Task to complete: Take the data below and extract the lines from the one with "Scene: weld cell" to the one with "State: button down", inclusive, exactly as written.

Raw data:
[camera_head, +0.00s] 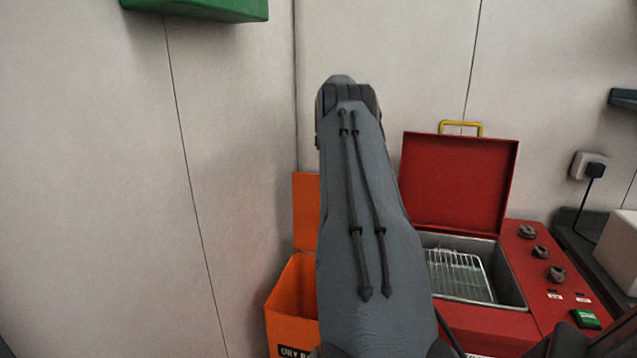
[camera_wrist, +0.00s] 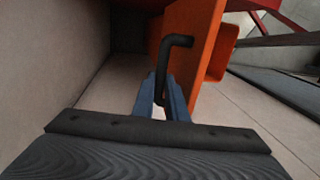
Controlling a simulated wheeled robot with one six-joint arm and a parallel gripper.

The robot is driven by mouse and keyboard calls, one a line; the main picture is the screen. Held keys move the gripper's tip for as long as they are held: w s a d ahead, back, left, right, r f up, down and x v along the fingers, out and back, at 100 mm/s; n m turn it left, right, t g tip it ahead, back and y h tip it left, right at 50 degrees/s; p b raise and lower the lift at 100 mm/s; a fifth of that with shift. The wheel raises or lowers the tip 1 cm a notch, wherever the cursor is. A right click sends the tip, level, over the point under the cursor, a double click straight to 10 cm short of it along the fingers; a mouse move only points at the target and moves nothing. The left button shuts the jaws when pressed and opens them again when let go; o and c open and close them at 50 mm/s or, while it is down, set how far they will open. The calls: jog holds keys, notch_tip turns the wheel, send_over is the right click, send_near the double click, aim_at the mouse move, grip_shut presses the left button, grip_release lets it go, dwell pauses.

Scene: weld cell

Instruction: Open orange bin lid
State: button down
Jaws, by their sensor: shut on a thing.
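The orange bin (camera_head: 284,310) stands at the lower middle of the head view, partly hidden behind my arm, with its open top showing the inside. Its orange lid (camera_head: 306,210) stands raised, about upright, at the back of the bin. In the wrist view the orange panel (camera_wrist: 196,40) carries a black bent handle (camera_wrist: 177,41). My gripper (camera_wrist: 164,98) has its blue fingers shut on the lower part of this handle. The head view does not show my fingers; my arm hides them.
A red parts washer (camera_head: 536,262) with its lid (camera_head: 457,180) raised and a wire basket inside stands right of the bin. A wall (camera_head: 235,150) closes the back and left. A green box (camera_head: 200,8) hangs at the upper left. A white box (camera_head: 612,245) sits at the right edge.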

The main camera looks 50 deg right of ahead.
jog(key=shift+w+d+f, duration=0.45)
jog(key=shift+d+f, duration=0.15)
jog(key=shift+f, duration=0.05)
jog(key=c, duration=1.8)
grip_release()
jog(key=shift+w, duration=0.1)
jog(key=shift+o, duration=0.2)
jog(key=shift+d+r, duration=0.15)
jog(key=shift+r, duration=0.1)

Finished exercise:
Scene: weld cell

Instruction: Open orange bin lid
State: button down

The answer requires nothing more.